That anger is adding new fuel to a public debate over conservative Islam in Europe's most liberal society, one that had already become a no-holds-barred affair even before the killing of Mr. van Gogh, who had repeatedly used epithets against Muslims. His killing has polarized the country, giving the rest of Europe a disturbing glimpse of what may be in store if relations with the Continent's growing immigrant communities are not managed more adeptly.

Officials suspect that a fire at an Islamic elementary school on Tuesday in Uden, in the south, was arson, part of what the Dutch authorities fear are reprisals after Mr. van Gogh's killing, The Associated Press reported. It said the authorities had reported that Muslim sites had been the target of a half-dozen attacks in the past week.

In what seemed to be retaliation, arsonists tried to burn down Protestant churches in Rotterdam, Utrecht and Amersfoort for the bombing of a Muslim elementary school in Eindhoven on Monday, The Associated Press quoted the police as saying.

The attacks have scratched the patina of tolerance on which the Dutch have long prided themselves, particularly here, in a city where the scent of hashish trails in the air, prostitutes beckon from red-lighted storefront brothels and Hells Angels live side by side with Hare Krishnas. But many Dutch now say that for years that the tradition of tolerance had suppressed an open debate about the challenges of integrating conservative Muslims.

Jan Colijn, 46, a bookkeeper from the central Dutch town of Gorinchem, who was at the funeral, complained that the generous Dutch social welfare system had allowed Muslim immigrants to isolate themselves. Because of that trend, "there is a kind of Muslim fascism emerging here," he said. "The government must find a way to break these communities open."

Another man, who declined to give his name, was more succinct: "Now, it's war."

For many years, such criticism of Islam and Islamic customs, even among Dutch extremists, was considered taboo, despite deep frustrations that had built up against conservative Islam.

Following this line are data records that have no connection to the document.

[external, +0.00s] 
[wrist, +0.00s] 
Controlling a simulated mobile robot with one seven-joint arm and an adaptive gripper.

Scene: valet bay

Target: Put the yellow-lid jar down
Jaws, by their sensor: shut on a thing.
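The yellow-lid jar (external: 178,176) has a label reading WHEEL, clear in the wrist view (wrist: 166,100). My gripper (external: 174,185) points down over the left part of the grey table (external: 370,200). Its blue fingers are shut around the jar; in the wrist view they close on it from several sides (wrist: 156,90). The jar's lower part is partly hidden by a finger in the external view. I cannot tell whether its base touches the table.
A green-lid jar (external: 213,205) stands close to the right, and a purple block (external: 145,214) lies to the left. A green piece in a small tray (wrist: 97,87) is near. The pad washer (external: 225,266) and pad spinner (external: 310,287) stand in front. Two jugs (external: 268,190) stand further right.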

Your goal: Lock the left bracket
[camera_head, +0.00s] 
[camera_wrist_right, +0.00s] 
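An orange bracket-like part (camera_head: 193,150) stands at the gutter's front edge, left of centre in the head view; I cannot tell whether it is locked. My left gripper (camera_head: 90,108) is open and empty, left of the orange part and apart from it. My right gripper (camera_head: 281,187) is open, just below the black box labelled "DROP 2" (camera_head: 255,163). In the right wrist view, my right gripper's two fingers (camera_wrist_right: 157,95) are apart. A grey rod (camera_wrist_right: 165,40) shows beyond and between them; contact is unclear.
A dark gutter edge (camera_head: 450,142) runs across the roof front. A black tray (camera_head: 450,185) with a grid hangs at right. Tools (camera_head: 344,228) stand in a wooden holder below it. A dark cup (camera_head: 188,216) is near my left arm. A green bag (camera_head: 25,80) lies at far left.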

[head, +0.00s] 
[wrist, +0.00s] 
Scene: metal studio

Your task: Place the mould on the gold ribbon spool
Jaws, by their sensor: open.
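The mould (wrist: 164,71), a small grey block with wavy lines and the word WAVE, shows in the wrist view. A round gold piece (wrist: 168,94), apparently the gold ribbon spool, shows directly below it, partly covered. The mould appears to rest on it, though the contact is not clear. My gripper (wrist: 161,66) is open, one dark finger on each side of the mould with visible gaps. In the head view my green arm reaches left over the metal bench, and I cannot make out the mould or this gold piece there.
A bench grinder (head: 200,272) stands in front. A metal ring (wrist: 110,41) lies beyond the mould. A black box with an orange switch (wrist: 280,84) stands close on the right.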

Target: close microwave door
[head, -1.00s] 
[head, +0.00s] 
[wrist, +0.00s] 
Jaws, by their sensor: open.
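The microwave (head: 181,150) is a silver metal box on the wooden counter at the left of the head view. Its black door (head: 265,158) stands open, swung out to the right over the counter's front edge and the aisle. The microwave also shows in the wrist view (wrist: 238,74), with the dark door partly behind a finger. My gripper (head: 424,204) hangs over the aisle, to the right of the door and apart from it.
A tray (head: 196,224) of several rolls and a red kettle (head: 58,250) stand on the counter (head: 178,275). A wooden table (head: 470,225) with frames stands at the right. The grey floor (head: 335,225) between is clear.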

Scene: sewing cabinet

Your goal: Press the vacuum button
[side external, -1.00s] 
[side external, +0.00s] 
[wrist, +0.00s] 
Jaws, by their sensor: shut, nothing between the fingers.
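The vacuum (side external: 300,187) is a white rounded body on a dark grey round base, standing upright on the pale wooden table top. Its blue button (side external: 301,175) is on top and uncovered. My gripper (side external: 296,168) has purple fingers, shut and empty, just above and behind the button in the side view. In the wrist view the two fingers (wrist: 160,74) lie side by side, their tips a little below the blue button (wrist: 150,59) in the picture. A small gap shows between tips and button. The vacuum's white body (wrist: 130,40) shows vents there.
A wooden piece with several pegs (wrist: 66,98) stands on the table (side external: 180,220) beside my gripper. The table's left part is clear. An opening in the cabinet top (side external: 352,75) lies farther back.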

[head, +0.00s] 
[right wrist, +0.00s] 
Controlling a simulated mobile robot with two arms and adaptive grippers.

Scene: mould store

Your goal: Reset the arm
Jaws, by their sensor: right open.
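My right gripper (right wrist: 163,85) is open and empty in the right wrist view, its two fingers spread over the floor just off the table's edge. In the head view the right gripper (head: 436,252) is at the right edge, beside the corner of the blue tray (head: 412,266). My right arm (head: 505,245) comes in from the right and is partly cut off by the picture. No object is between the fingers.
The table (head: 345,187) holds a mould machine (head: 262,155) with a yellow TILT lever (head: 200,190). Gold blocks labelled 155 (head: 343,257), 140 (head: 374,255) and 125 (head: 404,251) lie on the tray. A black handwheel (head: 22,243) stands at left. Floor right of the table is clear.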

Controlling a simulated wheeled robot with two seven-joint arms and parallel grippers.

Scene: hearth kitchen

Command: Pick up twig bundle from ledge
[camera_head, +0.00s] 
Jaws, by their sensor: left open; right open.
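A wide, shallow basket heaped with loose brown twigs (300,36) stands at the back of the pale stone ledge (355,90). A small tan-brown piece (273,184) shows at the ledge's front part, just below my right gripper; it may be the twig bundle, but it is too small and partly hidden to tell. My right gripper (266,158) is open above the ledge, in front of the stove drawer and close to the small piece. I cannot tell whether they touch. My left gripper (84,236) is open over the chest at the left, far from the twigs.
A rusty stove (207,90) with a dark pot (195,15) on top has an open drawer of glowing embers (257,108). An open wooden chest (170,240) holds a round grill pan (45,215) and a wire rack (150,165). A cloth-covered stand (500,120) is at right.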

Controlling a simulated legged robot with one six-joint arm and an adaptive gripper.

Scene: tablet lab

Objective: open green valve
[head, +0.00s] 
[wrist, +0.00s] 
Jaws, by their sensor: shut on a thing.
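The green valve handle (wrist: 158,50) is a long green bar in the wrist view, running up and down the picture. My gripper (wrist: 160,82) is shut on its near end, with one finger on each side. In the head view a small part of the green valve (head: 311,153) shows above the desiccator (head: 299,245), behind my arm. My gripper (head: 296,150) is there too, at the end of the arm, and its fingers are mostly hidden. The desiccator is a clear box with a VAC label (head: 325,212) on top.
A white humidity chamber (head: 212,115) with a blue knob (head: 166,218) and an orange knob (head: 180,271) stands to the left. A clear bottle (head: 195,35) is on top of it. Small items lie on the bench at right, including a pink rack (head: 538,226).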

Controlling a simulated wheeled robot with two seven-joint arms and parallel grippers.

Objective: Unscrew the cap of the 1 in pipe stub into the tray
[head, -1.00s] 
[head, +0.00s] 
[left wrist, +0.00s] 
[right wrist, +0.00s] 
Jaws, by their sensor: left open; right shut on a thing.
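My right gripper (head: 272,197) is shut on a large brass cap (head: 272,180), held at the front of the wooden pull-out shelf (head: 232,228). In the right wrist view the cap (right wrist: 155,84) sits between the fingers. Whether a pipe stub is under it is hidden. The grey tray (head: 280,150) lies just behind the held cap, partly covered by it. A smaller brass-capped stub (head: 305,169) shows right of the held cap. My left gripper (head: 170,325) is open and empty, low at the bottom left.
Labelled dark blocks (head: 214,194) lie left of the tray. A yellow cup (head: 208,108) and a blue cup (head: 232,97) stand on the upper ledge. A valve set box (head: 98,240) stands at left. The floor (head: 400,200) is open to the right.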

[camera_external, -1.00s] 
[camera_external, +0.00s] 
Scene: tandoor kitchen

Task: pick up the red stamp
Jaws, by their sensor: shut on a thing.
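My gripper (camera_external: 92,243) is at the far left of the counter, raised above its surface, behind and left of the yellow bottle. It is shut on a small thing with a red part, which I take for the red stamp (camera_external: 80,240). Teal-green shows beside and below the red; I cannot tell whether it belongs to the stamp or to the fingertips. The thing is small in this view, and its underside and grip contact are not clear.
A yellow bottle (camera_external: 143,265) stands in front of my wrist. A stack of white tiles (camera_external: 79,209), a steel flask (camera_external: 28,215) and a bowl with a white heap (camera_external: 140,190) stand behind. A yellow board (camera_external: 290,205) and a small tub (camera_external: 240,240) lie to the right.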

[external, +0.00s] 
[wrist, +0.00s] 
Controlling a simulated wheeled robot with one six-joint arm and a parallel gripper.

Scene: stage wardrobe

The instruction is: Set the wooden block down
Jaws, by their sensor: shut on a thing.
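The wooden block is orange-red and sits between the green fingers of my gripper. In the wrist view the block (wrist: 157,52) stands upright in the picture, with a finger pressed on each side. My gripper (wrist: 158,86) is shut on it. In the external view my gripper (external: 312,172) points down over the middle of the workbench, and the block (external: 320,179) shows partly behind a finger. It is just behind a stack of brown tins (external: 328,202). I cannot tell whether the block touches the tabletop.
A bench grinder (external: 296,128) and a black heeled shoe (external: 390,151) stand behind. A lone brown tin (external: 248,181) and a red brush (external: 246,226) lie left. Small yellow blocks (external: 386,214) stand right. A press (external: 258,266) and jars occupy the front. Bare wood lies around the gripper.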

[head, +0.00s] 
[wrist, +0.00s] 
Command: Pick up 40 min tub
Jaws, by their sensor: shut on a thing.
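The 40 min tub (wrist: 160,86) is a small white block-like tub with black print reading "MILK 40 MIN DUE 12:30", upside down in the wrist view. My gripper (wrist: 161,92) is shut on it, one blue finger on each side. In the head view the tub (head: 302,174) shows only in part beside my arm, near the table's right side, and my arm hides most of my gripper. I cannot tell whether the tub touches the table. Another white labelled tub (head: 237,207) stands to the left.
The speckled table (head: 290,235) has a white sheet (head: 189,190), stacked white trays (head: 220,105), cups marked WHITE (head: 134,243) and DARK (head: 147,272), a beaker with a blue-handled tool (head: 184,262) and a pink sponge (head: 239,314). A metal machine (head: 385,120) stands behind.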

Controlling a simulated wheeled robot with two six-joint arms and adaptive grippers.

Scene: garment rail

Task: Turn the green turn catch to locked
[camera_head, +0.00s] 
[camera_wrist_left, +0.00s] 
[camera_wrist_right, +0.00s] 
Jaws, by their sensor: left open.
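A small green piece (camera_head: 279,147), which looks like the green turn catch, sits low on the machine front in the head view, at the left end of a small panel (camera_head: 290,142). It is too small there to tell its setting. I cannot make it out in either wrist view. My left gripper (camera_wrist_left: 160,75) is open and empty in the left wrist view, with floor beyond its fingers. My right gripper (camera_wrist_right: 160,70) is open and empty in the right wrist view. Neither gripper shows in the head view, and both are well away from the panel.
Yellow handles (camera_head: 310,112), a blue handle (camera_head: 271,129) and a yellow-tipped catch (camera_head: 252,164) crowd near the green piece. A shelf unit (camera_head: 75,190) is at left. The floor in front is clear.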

Many here say this began to change after the Sept. 11 terrorist attacks, when the Netherlands, like many countries, began seriously to consider the dangers of political Islam. The debate fueled an anti-immigration movement and helped propel the career of Pim Fortuyn, a populist politician who was killed by an environmental activist shortly before national elections in 2002.

By all accounts here, Mr. Fortuyn's killing removed any remaining brakes on the debate surrounding immigrants.

"After Pim Fortuyn's murder, there were no limitations on what you could say," said Edwin Bakker, a terrorism expert at the Netherlands Institute of International Relations in The Hague. "It has become a climate in which insulting people is the norm."

He and others said the public discourse, even among members of government, had reached an extraordinary pitch and included language that went far beyond the limits set for public forums in the United States.

Ayaan Hirsi Ali, member of Parliament and one of a handful of politicians threatened with death by Islamic extremists, publicly called the Prophet Muhammad a "pervert" and a "tyrant." She made a film with Mr. van Gogh condemning sexual abuse among Muslim women, who were portrayed with Koranic verses written on their bare skin.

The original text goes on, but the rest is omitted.